— begin Records to process —

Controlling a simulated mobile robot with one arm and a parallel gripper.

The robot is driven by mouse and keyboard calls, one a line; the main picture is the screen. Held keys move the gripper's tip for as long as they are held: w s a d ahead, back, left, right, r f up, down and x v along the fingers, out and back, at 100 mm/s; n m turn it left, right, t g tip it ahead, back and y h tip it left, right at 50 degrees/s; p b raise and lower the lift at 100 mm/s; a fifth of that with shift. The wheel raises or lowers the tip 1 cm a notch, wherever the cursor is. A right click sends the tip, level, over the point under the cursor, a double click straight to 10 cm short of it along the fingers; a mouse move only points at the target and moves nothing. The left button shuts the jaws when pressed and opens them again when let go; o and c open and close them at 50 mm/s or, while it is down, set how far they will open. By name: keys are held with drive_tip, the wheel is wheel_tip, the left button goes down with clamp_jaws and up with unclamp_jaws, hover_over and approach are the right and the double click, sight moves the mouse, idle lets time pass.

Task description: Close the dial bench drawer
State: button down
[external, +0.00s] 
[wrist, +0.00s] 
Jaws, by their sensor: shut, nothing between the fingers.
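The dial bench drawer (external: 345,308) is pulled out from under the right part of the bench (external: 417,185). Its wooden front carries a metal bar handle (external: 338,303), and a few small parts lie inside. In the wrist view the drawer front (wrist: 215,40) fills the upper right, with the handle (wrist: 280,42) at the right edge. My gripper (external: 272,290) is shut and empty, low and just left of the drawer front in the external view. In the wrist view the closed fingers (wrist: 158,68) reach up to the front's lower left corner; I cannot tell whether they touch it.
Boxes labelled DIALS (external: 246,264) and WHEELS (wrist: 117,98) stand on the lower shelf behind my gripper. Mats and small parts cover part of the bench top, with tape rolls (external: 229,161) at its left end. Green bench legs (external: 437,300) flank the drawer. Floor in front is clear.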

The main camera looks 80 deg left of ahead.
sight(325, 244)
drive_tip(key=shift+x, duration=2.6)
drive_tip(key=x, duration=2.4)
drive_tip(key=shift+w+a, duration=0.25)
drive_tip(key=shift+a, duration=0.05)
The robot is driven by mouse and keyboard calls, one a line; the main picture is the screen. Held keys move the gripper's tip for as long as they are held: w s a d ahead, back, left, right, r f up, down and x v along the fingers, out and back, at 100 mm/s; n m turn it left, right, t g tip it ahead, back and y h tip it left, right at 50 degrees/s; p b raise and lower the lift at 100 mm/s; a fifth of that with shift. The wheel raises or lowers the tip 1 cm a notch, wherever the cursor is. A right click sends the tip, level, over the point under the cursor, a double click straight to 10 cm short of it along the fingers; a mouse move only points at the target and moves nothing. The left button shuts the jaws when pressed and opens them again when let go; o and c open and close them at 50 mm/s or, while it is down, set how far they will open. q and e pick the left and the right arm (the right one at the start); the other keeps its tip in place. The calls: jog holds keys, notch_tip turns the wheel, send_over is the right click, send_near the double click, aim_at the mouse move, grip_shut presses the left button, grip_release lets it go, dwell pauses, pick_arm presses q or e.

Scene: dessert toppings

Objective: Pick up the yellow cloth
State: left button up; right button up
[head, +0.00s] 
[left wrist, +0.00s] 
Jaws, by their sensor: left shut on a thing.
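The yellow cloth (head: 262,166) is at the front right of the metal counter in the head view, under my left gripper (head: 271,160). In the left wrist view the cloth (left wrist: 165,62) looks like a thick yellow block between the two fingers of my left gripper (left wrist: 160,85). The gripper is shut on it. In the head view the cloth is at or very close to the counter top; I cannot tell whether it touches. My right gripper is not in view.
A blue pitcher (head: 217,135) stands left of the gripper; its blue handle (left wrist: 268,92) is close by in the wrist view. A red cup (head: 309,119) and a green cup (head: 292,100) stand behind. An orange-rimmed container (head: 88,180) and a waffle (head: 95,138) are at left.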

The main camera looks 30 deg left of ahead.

— end Records to process —

Work to do:
Please quote nothing but the lines from the line with "Scene: dessert toppings" through the end of the data above, exactly as written, ends included.

Reply:
Scene: dessert toppings

Objective: Pick up the yellow cloth
State: left button up; right button up
[head, +0.00s] 
[left wrist, +0.00s] 
Jaws, by their sensor: left shut on a thing.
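The yellow cloth (head: 262,166) is at the front right of the metal counter in the head view, under my left gripper (head: 271,160). In the left wrist view the cloth (left wrist: 165,62) looks like a thick yellow block between the two fingers of my left gripper (left wrist: 160,85). The gripper is shut on it. In the head view the cloth is at or very close to the counter top; I cannot tell whether it touches. My right gripper is not in view.
A blue pitcher (head: 217,135) stands left of the gripper; its blue handle (left wrist: 268,92) is close by in the wrist view. A red cup (head: 309,119) and a green cup (head: 292,100) stand behind. An orange-rimmed container (head: 88,180) and a waffle (head: 95,138) are at left.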

The main camera looks 30 deg left of ahead.

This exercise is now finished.